Cleaning Up Log Files On Linux, With Logrotate


In my previous post, I talked about the need to run a command on a schedule with cron. I also mentioned cron creating a bunch of email and how to redirect the output to log files with the whenever gem. After getting everything set up and running, sending data to the correct log files, I realized the need to keep my log files from filling up my drive space. A quick question on twitter led me to the “logrotate” system in linux. This little tool will rotate, compress, and clean out your log files based on many different configuration options.

A Bit Of Philosophy, First

Before I get into logrotate, though, I thought it would be good to mention that I’ve been reading The Art Of Unix Programming recently (thanks to Dru Sellers for the recommendation). It’s a great book, even in the first few chapters that I’ve read so far. One of the philosophies or principles that it directly mentions is how to correct log what your application is doing.

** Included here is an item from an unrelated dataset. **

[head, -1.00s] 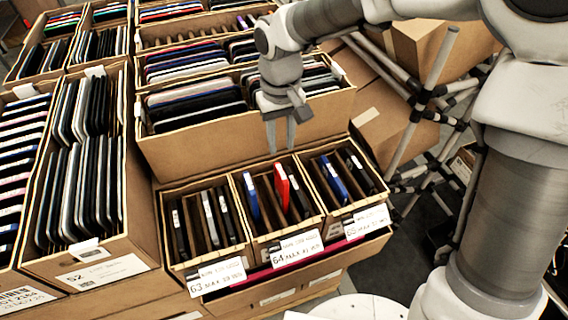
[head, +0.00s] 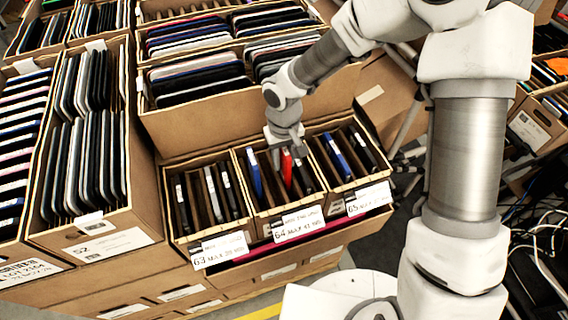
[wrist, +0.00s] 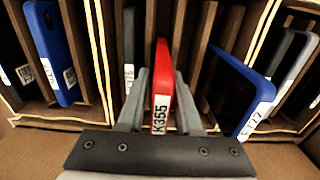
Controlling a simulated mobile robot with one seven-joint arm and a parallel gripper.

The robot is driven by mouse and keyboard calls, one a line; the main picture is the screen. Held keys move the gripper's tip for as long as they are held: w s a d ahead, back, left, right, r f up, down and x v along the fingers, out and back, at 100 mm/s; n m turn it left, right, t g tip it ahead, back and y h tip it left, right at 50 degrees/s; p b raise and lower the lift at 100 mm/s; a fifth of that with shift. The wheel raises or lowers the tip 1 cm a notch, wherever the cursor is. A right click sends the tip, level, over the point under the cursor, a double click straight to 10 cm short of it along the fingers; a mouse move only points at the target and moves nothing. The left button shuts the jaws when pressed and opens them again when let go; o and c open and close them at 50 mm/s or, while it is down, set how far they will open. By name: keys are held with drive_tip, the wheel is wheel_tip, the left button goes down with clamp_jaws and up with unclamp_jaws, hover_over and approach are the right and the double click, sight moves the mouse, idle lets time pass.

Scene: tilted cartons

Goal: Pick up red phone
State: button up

In a list of basic philosophies, it states:

  1. Rule of Silence: When a program has nothing surprising to say, it should say nothing.

  2. Rule of Repair: When you must fail, fail noisily and as soon as possible.

The two rules, applied to logging, helped me realize that I was doing some bad things with the app that was being called by cron. In fact, the majority of the reason that I needed to look into logrotate is because I was breaking rule #11. My little command line app was logging a bunch of data to STDOUT, every time it ran. This was filling up my log files quickly, making me nervous about drive space, etc, and causing me to need a tool like logrotate.

With these principles in mind, though, I changed how my app works. Instead of always logging a bunch of information about what was happening, I set it up to not log anything, by default. I then added a `–verbose/-v` option to the tool which would log everything. I needed the detail when configuring my environment, to make sure everything was processing correctly. However, once it was all set up, I did not actually need any of the log data except in the case of errors and crashes.

Now that I have my app logging correctly – log nothing normally, log everything in verbose mode, log any errors or crashes – I could move on to logrotate and set a more reasonable schedule for rotation.

Configuring A Simple Logrotate

There’s a default logrotate configuration file that holds several system level log files. However, you should avoid touching this file. Instead, you should create a file in `/etc/logrotate.d/` named after your app. For example, if your app is named “foobar”, you would create a file called `/etc/logrotate.d/foobar`.

In this file, you need to specify the log file or files, and the options for how to rotate them. If I wanted to rotate my /var/logs/foobar.log file once a day and keep a maximum of 10 days worth of files, I could set up my logrotate configuration like this:

/var/logs/foobar.log {
daily
rotate 10
}

Once you have your logrotate configuration file in place, you’re done. There is no need to restart a logrotate daemon, because there isn’t one. It turns out logrotate runs as a daily cron job.

Good Examples And Documentation

There are a lot of available options for rotating the log, too. You can compress the logs, handle a log file not existing or being empty, run some pre or post rotation scripts, etc. It’s quite a powerful little tool and fairly easy to understand the options, too. There are plenty of good tutorials for logrotate on the interwebs, and the man pages for logrotate will explain the vast array of options for you. I read through this tutorial and it was enough to get me up and running pretty quickly.